Everything from the line containing "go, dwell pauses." to the line containing "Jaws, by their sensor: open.", both lines included, must be copied exactly; nothing else should be.

(Raw records)
■ ■ ■ ■ ■ ■ ■

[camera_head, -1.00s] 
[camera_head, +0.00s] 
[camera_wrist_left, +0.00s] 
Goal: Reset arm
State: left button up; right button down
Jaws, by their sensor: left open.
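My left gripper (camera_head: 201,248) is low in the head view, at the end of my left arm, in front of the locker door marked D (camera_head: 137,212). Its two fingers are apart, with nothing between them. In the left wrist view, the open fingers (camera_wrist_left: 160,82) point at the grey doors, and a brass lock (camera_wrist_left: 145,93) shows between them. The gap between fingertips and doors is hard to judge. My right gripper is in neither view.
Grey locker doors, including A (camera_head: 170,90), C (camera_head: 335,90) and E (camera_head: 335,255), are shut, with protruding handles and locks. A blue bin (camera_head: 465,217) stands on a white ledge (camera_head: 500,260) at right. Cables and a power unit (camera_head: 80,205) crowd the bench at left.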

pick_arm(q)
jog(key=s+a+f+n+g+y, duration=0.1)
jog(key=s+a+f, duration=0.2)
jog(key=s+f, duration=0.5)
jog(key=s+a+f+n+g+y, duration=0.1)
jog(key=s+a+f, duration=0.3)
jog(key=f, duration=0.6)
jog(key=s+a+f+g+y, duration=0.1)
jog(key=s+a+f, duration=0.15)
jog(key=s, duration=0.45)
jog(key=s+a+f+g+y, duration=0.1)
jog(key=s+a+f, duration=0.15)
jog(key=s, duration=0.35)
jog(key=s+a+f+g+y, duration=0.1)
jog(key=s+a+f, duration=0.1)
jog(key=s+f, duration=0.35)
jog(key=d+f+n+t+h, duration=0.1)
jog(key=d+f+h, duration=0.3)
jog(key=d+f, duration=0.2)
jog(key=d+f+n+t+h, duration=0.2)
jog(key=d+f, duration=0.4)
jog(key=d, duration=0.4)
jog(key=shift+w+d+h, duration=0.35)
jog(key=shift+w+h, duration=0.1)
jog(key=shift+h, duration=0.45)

■ ■ ■ ■ ■ ■ ■

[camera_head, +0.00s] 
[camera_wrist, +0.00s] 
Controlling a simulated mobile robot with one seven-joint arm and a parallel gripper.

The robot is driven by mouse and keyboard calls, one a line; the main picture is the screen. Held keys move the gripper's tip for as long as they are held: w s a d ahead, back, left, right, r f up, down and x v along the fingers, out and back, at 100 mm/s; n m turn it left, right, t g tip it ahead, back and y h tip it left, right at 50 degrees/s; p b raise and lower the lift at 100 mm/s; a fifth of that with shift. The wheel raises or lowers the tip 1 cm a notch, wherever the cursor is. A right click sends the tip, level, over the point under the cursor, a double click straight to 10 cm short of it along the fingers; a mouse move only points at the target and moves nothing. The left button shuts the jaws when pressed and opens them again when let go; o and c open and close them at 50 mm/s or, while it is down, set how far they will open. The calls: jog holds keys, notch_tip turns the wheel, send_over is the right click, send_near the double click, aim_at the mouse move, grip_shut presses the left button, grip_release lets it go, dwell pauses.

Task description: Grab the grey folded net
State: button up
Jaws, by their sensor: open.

■ ■ ■ ■ ■ ■ ■

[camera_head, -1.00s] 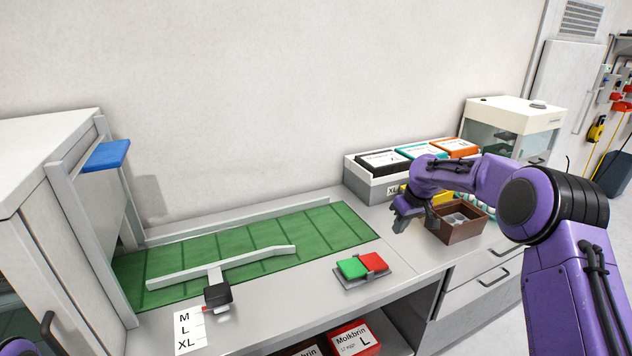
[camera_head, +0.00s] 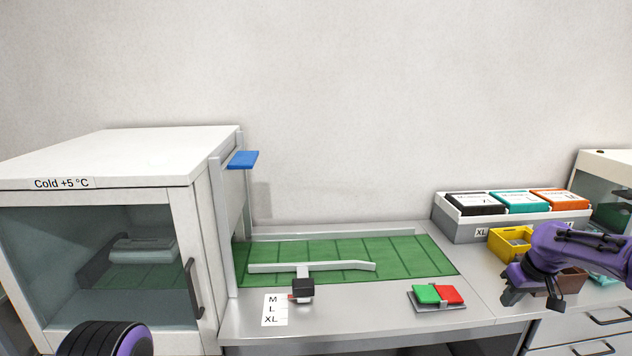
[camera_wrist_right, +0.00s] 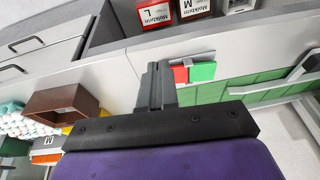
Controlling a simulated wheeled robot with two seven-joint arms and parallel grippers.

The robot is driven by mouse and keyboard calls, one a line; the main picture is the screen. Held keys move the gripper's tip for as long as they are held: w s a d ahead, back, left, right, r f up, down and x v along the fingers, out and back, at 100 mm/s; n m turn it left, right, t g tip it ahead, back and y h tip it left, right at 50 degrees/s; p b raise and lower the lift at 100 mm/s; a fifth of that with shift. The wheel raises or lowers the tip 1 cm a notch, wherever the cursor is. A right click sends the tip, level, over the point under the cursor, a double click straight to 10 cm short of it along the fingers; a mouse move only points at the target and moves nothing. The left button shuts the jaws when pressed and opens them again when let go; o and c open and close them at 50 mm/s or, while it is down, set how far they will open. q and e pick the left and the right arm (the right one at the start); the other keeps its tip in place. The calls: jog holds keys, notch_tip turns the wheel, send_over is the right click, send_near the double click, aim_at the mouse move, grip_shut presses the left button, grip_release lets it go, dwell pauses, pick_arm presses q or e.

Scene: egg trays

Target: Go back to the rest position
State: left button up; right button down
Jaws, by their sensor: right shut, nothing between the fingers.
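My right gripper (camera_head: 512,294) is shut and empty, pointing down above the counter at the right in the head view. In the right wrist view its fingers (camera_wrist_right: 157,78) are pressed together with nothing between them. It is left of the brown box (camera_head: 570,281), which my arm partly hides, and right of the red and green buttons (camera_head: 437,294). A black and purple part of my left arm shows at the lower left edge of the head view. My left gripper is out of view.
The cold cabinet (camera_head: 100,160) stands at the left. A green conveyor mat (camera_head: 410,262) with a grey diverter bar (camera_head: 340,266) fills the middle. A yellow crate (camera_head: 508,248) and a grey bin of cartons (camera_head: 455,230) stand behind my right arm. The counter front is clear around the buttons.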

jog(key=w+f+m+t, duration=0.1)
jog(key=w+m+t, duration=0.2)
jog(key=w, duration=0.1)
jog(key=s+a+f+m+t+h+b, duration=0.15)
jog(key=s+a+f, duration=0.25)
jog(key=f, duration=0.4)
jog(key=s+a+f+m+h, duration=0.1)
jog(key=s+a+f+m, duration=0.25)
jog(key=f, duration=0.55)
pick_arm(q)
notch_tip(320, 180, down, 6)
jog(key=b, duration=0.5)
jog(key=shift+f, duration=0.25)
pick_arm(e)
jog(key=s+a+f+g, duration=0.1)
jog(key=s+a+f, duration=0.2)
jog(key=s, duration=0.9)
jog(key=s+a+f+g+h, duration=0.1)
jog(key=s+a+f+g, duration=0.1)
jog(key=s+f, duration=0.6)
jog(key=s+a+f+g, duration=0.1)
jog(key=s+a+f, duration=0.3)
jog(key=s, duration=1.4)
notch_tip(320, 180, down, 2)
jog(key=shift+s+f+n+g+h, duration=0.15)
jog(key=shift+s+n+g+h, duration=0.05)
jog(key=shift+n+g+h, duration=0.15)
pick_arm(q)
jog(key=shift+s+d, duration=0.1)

■ ■ ■ ■ ■ ■ ■

● Output of the exercise:
The robot is driven by mouse and keyboard calls, one a line; the main picture is the screen. Held keys move the gripper's tip for as long as they are held: w s a d ahead, back, left, right, r f up, down and x v along the fingers, out and back, at 100 mm/s; n m turn it left, right, t g tip it ahead, back and y h tip it left, right at 50 degrees/s; p b raise and lower the lift at 100 mm/s; a fifth of that with shift. The wheel raises or lowers the tip 1 cm a notch, wherever the cursor is. A right click sends the tip, level, over the point under the cursor, a double click straight to 10 cm short of it along the fingers; a mouse move only points at the target and moves nothing. The left button shuts the jaws when pressed and opens them again when let go; o and c open and close them at 50 mm/s or, while it is down, set how far they will open. The calls: jog holds keys, notch_tip turns the wheel, send_over is the right click, send_near the double click, aim_at the mouse move, grip_shut presses the left button, grip_release lets it go, dwell pauses.

Task description: Grab the grey folded net
State: button up
Jaws, by their sensor: open.

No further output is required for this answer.